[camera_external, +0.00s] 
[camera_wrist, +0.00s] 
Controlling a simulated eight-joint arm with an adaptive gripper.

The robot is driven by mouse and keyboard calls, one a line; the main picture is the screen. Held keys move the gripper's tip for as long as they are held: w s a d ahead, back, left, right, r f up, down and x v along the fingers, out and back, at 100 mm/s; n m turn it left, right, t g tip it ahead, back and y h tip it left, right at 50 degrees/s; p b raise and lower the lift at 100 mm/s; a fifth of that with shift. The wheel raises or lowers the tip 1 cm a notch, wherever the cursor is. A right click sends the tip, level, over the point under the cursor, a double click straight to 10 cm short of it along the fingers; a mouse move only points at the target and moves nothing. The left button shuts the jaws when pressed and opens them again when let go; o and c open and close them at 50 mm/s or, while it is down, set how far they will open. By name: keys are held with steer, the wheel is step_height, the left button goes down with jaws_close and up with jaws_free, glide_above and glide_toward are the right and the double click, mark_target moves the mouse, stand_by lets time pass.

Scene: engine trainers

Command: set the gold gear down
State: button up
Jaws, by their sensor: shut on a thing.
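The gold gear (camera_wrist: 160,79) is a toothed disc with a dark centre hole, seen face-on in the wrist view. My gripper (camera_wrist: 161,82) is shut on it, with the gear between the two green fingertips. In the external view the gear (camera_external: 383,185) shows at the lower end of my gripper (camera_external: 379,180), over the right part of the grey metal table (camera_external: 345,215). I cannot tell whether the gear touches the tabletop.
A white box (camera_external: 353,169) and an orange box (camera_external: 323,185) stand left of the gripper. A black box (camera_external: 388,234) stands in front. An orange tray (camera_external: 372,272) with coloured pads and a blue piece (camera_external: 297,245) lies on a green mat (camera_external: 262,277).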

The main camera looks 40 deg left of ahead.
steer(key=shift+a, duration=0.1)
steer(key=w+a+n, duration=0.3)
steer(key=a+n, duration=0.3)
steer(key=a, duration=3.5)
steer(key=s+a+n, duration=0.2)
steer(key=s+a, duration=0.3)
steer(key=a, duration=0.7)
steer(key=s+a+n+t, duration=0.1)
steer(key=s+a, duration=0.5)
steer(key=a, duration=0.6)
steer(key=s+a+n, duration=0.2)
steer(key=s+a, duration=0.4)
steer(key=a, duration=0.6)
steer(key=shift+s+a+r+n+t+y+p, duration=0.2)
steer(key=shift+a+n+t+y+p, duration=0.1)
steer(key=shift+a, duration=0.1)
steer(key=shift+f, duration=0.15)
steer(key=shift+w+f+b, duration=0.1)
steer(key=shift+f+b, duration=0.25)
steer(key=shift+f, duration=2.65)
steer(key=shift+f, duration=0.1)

THE PROBLEM » Restate the whole of the material exactly.

FULL ANSWER »
[camera_external, +0.00s] 
[camera_wrist, +0.00s] 
Controlling a simulated eight-joint arm with an adaptive gripper.

The robot is driven by mouse and keyboard calls, one a line; the main picture is the screen. Held keys move the gripper's tip for as long as they are held: w s a d ahead, back, left, right, r f up, down and x v along the fingers, out and back, at 100 mm/s; n m turn it left, right, t g tip it ahead, back and y h tip it left, right at 50 degrees/s; p b raise and lower the lift at 100 mm/s; a fifth of that with shift. The wheel raises or lowers the tip 1 cm a notch, wherever the cursor is. A right click sends the tip, level, over the point under the cursor, a double click straight to 10 cm short of it along the fingers; a mouse move only points at the target and moves nothing. The left button shuts the jaws when pressed and opens them again when let go; o and c open and close them at 50 mm/s or, while it is down, set how far they will open. By name: keys are held with steer, the wheel is step_height, the left button goes down with jaws_close and up with jaws_free, glide_above and glide_toward are the right and the double click, mark_target moves the mouse, stand_by lets time pass.

Scene: engine trainers

Command: set the gold gear down
State: button up
Jaws, by their sensor: shut on a thing.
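The gold gear (camera_wrist: 160,79) is a toothed disc with a dark centre hole, seen face-on in the wrist view. My gripper (camera_wrist: 161,82) is shut on it, with the gear between the two green fingertips. In the external view the gear (camera_external: 383,185) shows at the lower end of my gripper (camera_external: 379,180), over the right part of the grey metal table (camera_external: 345,215). I cannot tell whether the gear touches the tabletop.
A white box (camera_external: 353,169) and an orange box (camera_external: 323,185) stand left of the gripper. A black box (camera_external: 388,234) stands in front. An orange tray (camera_external: 372,272) with coloured pads and a blue piece (camera_external: 297,245) lies on a green mat (camera_external: 262,277).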

The main camera looks 40 deg left of ahead.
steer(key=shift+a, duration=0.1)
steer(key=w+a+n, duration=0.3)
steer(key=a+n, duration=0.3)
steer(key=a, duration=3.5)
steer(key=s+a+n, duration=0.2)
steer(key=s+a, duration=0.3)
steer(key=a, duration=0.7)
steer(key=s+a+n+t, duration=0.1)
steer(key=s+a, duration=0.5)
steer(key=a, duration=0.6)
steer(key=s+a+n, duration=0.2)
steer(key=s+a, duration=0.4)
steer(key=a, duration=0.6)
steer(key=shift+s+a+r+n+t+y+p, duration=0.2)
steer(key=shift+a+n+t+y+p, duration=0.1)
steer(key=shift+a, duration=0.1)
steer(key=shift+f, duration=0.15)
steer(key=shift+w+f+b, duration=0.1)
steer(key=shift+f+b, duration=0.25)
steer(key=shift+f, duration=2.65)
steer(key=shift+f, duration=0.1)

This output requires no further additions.